This week’s issue of C.A.R. Mortgage Update contains information about how mortgage rates are set, how to find a reputable mortgage modification company, and foreclosure suspensions by Fannie Mae and Freddie Mac.

How Rates are Set            

·      Over the last few months, the Federal Reserve has reduced its key interest rate, the overnight LIBOR, to as low as 1 percent.  However, mortgage rates have not declined as dramatically.  One of the most commonly-followed indicators to determine where mortgage rates are headed is the yield on the 10-year United States Treasury note.  During economic downturns, mortgage rates and yields on 10-year U.S. Treasury tend to decline.  In recent months, the difference between the 10-year U.S. Treasury note and the 30-year, fixed-rate mortgage has been as high as 2.75 percentage points, largely due to lenders’ attempts to recoup previous losses by incorporating a larger profit margin into the interest rate.

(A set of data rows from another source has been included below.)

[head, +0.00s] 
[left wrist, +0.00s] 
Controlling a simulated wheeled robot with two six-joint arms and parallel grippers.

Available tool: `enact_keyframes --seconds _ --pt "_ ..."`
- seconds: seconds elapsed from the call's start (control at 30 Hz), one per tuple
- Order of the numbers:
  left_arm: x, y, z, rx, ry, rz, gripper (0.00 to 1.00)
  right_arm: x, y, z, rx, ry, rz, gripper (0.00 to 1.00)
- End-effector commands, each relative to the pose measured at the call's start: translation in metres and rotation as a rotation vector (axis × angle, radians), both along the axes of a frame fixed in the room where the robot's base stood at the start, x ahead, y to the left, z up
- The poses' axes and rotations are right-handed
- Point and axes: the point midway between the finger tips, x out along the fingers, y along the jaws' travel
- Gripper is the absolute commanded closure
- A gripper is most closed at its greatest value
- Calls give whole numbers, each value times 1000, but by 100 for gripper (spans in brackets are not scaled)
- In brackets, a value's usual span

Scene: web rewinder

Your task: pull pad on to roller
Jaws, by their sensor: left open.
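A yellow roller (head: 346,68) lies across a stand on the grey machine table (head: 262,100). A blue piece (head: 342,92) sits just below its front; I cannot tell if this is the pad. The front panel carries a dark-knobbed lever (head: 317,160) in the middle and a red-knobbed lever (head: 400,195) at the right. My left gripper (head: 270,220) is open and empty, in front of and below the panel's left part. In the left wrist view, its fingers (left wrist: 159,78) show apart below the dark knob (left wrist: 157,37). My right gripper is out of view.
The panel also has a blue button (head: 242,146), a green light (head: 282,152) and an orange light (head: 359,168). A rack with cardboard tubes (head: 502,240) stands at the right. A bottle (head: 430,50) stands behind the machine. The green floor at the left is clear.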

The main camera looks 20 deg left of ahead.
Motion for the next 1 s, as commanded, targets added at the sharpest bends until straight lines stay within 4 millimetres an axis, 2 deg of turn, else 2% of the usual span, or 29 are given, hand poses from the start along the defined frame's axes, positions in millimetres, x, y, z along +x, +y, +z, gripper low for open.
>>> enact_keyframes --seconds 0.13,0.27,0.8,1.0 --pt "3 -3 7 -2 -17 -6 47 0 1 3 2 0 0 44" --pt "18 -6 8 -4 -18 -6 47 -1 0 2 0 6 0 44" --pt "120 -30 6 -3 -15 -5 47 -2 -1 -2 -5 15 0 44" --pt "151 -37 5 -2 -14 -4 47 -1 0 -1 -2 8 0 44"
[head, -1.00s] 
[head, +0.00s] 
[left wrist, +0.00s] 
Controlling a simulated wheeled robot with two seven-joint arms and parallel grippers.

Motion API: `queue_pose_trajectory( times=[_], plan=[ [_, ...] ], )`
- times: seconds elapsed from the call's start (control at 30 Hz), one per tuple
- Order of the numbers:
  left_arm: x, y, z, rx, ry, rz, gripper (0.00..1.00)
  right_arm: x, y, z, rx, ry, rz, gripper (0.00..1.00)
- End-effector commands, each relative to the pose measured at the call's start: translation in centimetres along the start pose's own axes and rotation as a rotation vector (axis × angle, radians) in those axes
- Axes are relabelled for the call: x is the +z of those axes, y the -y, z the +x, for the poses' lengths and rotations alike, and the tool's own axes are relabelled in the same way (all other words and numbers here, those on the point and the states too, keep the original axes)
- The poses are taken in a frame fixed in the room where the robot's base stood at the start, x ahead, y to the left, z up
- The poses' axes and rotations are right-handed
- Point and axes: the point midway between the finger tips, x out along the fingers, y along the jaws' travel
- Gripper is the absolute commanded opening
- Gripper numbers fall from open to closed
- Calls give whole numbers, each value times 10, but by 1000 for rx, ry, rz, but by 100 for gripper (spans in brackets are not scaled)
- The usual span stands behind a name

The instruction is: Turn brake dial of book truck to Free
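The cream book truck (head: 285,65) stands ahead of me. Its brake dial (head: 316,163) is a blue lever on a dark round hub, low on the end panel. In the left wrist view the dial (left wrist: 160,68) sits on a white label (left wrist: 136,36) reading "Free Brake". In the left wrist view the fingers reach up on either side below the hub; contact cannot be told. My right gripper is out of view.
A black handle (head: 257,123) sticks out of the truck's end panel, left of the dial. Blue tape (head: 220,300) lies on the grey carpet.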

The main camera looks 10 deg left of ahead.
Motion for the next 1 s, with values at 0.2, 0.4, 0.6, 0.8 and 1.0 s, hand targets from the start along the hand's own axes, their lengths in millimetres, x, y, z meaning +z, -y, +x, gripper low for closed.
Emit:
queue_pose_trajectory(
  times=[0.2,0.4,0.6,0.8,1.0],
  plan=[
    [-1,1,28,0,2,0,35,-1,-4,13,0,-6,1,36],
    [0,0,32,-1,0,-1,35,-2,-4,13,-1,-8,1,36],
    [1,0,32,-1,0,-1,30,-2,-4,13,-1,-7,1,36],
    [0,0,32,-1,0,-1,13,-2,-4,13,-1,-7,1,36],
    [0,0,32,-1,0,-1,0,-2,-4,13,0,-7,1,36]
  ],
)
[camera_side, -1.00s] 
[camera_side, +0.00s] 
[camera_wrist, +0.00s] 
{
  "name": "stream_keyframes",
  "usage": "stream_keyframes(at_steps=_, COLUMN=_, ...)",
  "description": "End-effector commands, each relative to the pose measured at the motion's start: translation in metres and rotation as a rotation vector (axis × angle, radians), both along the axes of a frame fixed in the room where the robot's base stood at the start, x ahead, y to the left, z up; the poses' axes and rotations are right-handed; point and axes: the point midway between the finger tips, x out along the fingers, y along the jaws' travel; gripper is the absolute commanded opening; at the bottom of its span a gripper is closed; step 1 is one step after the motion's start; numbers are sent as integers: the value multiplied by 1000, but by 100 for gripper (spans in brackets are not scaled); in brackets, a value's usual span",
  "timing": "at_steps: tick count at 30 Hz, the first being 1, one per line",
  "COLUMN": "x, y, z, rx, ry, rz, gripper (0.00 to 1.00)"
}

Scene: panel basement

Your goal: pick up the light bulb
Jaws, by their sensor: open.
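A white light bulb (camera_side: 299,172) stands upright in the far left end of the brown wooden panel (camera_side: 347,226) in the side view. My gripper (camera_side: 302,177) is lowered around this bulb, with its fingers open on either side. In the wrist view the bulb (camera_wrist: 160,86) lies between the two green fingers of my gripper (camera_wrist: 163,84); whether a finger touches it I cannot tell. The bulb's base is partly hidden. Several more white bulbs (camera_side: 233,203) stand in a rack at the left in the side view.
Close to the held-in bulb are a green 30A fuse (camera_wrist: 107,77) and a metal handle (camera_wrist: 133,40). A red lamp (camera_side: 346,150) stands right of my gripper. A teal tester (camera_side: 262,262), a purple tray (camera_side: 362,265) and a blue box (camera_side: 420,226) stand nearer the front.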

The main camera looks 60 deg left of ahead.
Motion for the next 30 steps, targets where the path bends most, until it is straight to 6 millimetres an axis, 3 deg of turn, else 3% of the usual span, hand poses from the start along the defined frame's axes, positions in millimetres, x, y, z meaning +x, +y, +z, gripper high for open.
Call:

To read the full story, please click here:

http://www.nytimes.com/2008/11/16/realestate/16mort.html?ref=realestate

 

Facing foreclosure? Beware when looking for help.

·      Due to the large number of foreclosures, many financial institutions have created mortgage modification programs to help homeowners in default modify their existing mortgage loans into fixed-rate, more affordable loans. Many banks are overwhelmed with borrowers applying for mortgage modifications, resulting in some private companies, real estate brokers, nonprofit organizations, and attorneys offering to serve as the liaison between the homeowner and the bank, sometimes for a fee.  With the numerous options available to homeowners, it can be difficult to determine which consultants are reputable.  Individuals and companies that charge a fee prior to providing the mortgage modification service must register with the California Dept. of Real Estate (DRE).  Consumers can verify that a company’s contract has been approved by visiting www.dre.ca.gov or by calling (916) 227-0770.  Individuals and companies that charge fees after the service is performed are not required to register with the DRE.

 

To read the full story, please click here:

http://www.mercurynews.com/realestatenews/ci_11034787

 

                Fannie, Freddie halt foreclosures for holidays

·      Fannie Mae and Freddie Mac recently announced they will postpone foreclosure sales and evictions on occupied single-family residences that were scheduled to occur between Nov. 26, 2008 and Jan. 9, 2009.  During this time, the companies will streamline their mortgage modification programs, scheduled to launch Dec. 15.  Foreclosure attorneys and loan servicers will continue to contact borrowers who have defaulted on their mortgage loans owned or guaranteed by Fannie Mae or Freddie Mac, and continue to pursue workout options.

 

To read the full story, please click here:

http://www.washingtonpost.com/wp-dyn/content/article/2008/11/20/AR2008112003309.html

 

  The New York Times

 

Suddenly, Stricter Appraisals

Hoping to mitigate losses, many lenders are requiring more thorough home appraisals and reviewing valuation figures more carefully than in previous years.  If an appraisal does not include enough data to support the appraised value, some banks are reducing the loan amount for the property and, in some cases, rejecting the loan altogether, forcing some home buyers and sellers to renegotiate the sales price.

 

MAKING SENSE OF THE STORY FOR CONSUMERS

 

·      The rapidly changing real estate market has led many lenders to require “comps” – sales of comparable properties used to help determine a home’s value –  that are no more than 60 to 90 days old, and within one mile of the property being appraised.  In addition to searching multiple listing services, many appraisers are seeking fresh comps by talking to REALTORS® and reviewing public records of recently sold homes.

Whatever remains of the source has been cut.